SILVANO ROTA, Presidente dell'associazione Rete Speranza. Posso portare la positività della nostra esperienza in Brasile, in particolar modo nello Stato del Paranà. Eravamo preparati alla Convenzione dell'Aja, dato che lavoravamo in quel modo prima ancora della sua approvazione. Lo Stato del Paranà è stato il primo in Brasile a creare una commissione giudiziaria per le adozioni; la Convenzione ha dato un impulso affinché si migliori la ricerca sui dati dei bambini, che da zero a quattro anni sono considerati «neonati», nel senso delle adozioni, che spettano per principio alle coppie brasiliane. In 15 anni abbiamo realizzato 522 adozioni, mentre ne abbiamo in corso 22 riguardanti il primo semestre del 2003.

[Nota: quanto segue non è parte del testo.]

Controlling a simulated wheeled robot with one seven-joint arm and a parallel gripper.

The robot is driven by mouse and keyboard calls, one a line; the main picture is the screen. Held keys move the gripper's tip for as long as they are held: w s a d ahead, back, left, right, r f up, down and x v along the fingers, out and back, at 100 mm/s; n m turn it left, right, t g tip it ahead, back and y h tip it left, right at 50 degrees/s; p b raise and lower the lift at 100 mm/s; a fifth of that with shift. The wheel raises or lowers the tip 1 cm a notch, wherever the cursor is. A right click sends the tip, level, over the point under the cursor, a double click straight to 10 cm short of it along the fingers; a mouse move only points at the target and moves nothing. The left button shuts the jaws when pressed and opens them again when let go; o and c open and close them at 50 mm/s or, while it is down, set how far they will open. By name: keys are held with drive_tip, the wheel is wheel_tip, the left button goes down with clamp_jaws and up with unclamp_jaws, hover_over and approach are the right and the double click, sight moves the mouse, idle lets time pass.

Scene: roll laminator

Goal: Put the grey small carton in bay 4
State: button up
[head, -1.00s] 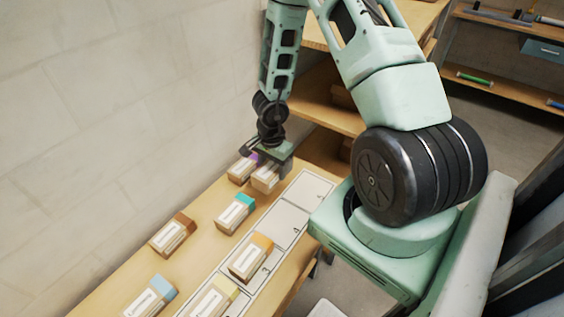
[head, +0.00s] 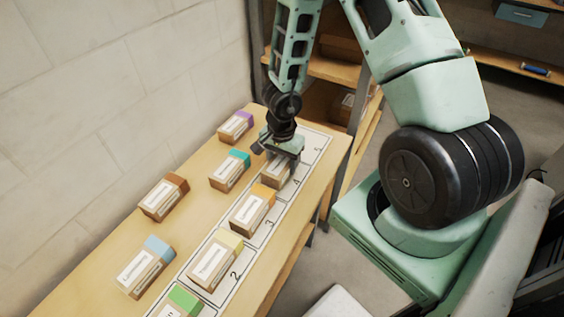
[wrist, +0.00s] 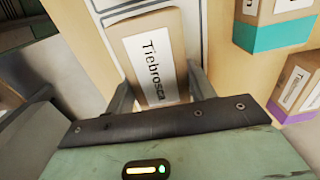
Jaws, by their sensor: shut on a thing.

Un'altra esperienza estremamente recente, sulla quale quindi è difficile esprimere un giudizio, riguarda la Bielorussia, con cui esistono alcuni problemi.
Il primo obiettivo della nostra associazione è lavorare sul territorio. Ci occupiamo di adozioni, ma per statuto la nostra regola è soprattutto aiutare i bambini sul posto. Lavoriamo quindi molto sul piano della cooperazione; abbiamo una scuola professionale nella quale in dieci anni si sono diplomati gratuitamente quasi quattromila ragazzi. La nostra speranza è evitare le adozioni; i bambini abbandonati sono molti, ma non tutti sono adottabili e bisognerebbe avere maggiore appoggio per incrementare il lavoro sul territorio onde evitare tali situazioni. Certo, non è facile. I numeri sono veramente grandi e tanti, tuttavia, crediamo molto in questo tipo di intervento (che ci vede un po' in prima linea) in merito all'operatività sul posto.
Permettetemi di ripetere che con il Brasile non abbiamo alcun problema, né l'abbiamo con l'ambasciata e il consolato italiani, anzi, vi è un rapporto di lavoro e di cordialità veramente incredibile (tutto ciò rientra in 15 anni di solidi rapporti lavorativi che non sono mai venuti meno). Francamente, quindi, posso solo parlare bene del Brasile.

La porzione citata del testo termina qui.